(Rows from a robot dataset)
===
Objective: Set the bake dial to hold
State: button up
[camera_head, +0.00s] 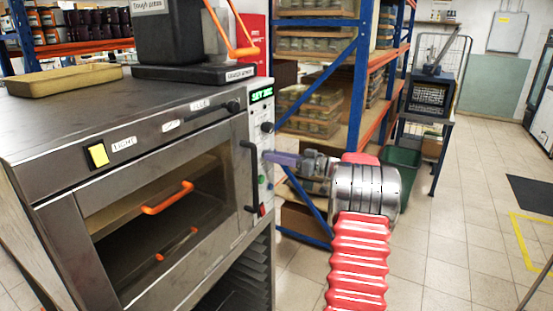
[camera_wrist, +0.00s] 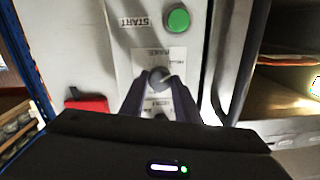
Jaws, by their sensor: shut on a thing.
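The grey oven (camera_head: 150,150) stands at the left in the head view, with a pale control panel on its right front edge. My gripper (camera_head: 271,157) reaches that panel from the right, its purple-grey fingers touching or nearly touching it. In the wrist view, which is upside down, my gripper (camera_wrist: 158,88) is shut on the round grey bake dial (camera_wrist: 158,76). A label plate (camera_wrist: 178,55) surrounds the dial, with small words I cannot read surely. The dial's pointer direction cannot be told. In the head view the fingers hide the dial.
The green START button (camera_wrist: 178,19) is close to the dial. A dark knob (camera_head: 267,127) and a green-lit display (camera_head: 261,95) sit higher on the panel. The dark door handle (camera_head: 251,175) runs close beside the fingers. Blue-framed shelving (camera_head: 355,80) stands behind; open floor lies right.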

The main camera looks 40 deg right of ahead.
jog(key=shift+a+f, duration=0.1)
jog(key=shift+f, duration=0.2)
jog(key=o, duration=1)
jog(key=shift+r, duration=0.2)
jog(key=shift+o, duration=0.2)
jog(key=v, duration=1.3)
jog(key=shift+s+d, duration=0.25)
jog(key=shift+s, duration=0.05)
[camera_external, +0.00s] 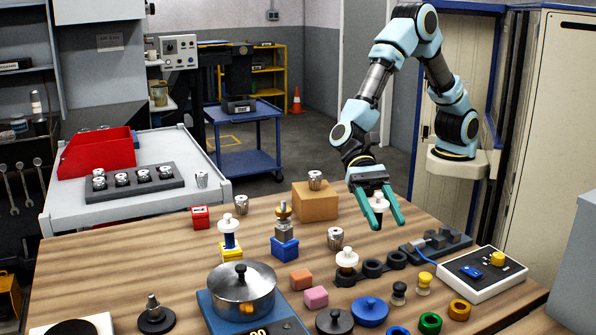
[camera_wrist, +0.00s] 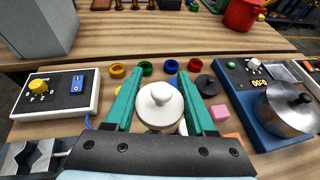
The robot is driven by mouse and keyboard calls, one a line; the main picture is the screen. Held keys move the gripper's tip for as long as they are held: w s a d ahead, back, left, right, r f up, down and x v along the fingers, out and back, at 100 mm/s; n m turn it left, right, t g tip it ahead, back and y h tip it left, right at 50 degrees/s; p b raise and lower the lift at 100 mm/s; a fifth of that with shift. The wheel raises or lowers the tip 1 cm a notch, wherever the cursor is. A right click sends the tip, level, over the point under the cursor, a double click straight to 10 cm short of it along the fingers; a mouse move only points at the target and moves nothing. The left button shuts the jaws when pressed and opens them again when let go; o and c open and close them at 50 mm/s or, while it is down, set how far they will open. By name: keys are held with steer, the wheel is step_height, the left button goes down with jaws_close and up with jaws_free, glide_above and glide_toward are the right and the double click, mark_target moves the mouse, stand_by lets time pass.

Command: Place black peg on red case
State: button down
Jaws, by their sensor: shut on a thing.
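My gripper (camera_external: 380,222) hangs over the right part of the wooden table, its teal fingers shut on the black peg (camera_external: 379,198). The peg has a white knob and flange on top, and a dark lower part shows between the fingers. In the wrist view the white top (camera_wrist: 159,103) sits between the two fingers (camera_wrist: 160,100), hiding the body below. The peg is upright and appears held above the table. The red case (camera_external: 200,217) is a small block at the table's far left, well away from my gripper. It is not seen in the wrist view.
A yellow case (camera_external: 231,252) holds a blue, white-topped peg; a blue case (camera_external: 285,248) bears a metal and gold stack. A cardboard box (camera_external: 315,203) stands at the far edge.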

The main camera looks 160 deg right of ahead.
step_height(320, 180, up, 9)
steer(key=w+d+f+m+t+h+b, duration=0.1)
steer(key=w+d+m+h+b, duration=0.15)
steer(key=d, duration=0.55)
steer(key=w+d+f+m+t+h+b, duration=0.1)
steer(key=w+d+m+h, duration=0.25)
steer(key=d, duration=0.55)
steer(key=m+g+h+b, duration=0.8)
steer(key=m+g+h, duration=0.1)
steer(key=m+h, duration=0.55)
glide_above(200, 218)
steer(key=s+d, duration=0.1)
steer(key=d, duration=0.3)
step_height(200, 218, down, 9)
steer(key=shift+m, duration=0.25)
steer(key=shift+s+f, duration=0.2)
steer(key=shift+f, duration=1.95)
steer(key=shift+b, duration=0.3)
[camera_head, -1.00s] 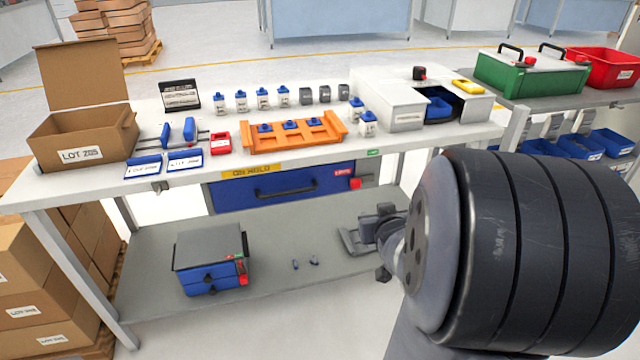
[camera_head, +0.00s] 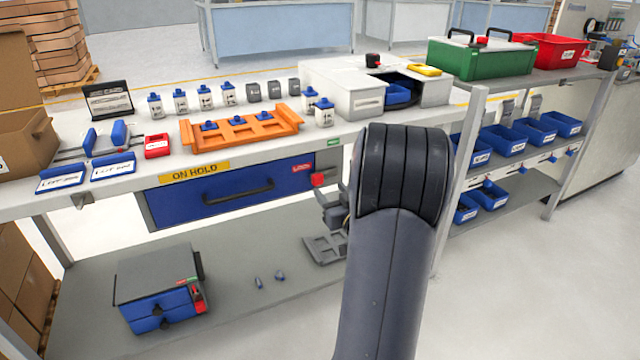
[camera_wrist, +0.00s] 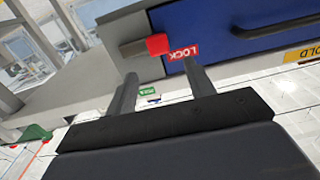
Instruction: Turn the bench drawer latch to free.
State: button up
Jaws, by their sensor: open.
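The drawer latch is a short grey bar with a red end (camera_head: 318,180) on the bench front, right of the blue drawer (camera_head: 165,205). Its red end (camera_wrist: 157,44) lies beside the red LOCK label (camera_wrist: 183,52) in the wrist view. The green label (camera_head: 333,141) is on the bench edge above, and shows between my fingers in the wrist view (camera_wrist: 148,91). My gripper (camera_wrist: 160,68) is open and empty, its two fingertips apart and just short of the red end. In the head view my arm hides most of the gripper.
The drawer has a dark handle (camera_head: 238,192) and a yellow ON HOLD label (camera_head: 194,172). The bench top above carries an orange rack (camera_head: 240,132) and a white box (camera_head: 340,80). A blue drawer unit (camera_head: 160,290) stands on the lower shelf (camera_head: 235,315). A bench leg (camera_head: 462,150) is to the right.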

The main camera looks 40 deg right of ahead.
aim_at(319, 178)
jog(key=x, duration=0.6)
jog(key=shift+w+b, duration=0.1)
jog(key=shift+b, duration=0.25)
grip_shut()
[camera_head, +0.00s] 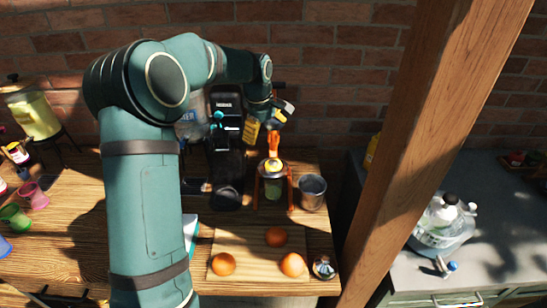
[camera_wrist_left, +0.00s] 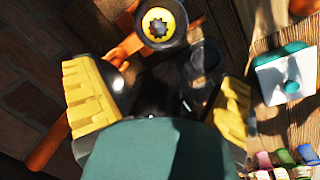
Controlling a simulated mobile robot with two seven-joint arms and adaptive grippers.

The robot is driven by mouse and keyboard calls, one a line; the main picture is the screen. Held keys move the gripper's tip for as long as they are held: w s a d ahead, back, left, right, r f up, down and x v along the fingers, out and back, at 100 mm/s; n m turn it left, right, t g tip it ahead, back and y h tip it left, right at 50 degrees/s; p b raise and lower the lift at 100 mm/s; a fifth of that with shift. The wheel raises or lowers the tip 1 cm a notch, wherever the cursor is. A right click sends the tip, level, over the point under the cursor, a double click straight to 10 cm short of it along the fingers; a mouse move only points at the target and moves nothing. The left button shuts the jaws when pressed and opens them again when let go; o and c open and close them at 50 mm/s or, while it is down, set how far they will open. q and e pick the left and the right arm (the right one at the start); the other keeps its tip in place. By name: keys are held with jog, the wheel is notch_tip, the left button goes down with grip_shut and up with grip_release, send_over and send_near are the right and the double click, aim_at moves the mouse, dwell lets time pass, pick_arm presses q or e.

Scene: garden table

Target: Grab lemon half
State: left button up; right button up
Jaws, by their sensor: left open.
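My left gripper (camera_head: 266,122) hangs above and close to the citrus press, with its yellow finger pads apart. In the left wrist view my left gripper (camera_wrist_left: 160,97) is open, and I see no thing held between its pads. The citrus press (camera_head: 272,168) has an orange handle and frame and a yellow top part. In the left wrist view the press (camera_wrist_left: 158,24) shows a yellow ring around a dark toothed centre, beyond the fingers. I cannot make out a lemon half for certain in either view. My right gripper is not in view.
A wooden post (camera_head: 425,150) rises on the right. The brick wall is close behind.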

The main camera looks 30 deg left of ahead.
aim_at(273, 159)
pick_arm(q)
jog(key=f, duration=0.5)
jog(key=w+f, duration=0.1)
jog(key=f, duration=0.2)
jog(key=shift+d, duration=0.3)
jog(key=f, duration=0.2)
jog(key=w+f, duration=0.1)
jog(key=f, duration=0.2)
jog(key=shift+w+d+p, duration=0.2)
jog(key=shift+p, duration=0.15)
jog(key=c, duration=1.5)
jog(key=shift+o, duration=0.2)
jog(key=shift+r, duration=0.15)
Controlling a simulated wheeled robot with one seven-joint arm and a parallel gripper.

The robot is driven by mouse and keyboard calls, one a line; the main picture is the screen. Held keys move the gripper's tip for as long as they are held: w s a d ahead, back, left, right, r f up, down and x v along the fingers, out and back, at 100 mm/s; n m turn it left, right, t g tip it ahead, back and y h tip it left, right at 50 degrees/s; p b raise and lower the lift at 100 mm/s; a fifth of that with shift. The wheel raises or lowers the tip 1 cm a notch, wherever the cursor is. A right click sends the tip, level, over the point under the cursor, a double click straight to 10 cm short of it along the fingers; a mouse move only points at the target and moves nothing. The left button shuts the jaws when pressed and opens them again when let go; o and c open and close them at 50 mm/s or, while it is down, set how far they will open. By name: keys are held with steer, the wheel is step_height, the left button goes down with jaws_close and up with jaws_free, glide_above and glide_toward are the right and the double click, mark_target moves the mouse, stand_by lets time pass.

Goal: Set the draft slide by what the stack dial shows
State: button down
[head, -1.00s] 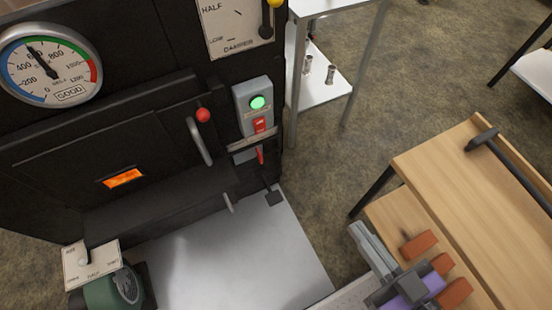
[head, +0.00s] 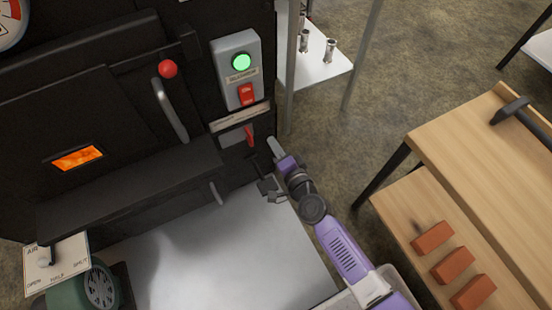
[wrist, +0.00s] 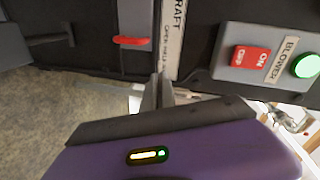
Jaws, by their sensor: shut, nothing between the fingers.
===
Copy out each line of the records that holds the string "simulated".

Controlling a simulated mobile robot with two seven-joint arms and adaptive grippers.
Controlling a simulated wheeled robot with one seven-joint arm and a parallel gripper.

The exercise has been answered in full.